6 менуэтов для оркестра, WoO 10

Время создания: 1795 год.
Оригинальная версия утрачена, сохранилось только переложение для фортепиано.

Михаил Плетнёв, фортепиано

These six pieces exist only in a piano version, though there is strong evidence to suggest that they were originally scored for orchestra and also possibly for two violins and cello. The last three minuets contain features in the writing that clearly suggest an orchestral guise. Moreover, the similar Six Minuets, WoO 9, exist in a version for two violins and bass (or cello), and this latter set may have been the final half of the cycle. It is thought that this piano arrangement might have been made a year after the original score, which was lost.

Beethoven's early output is uneven, and that fact could hardly be better illustrated better than in this successive pair of minuet collections. The earlier set clearly lacks the sophistication and imagination of the present group. Each of the items in the WoO 10 set features a trio, and both main section and trio are cast in two parts, with each reprised. All six offer melodic and harmonic appeal, with greater lyricism generally coming in the trios as usual. The well-known Minuet in G is the second item here, and its elegant main theme, one of the composer's most memorable early melodies, demonstrates his skill at fashioning attractive light music. Certainly this minuet conjures colorful images of nobles dancing amid opulent surroundings and captures the atmosphere of late eighteenth-century European high society as well as any music from the period.

(All Music Guide)

Like all of Beethoven's minuets, those of WoO 10 are in 3/4 meter at a moderate tempo, unlike his German Dances, which, while adhering to the same formal pattern as the minuets, are faster. Beethoven creates variety in the set through his choice of keys. The minuets of WoO 10 are all in major keys—C, G, E flat, B flat, D and C—with the first and last set in the same key, giving us the sense of a self-contained set of dances. Furthermore, by choosing the keys of E flat and B flat for the central pieces, Beethoven creates an overall sense of C minor. Haydn, Mozart, Schubert, and Beethoven composed numerous minuets for various ensembles that were used for court balls in the famous Redoutensaal in Vienna. Nearly all of them are in major keys. Beethoven's Minuets, WoO 10, were most likely composed in 1795. Evidently, these works existed an orchestrated version, which has been lost. There is also evidence that Beethoven arranged the minuets for two violins and bass, as he did those of WoO 9. In any case, the piano version of the WoO 10 Minuets was printed by in 1796 by Artaria & Co. in Vienna.
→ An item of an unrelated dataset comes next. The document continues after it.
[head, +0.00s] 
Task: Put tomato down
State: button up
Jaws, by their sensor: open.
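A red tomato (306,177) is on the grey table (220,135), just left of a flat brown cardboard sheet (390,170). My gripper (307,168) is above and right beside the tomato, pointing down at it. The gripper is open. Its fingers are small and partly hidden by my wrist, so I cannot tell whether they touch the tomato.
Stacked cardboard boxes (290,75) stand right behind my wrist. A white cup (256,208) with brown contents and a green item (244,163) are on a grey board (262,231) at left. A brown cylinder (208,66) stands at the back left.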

Set in G major, the second minuet of WoO 10 opens with a single-beat pickup, as do four others in the set. Typically, the Minuet section consists of two eight-measure phrases, the second closing with a return to the material of the first. The first theme contrasts with the second in its dotted rhythms and repetitive ideas, as well as its close on the dominant (D major). Each of the two phrases is repeated. The Trio could not be more different from the Minuet—a fluid, spinning melody over rising arpeggios creates a continuity very unlike that of the Minuet. In the second phrase of the Trio, Beethoven goes even further in the direction of fluency by eliminating the quarter-note arpeggios of the first phrase and giving both voices a continuous eighth-note motion. The performer is directed to repeat the Minuet section.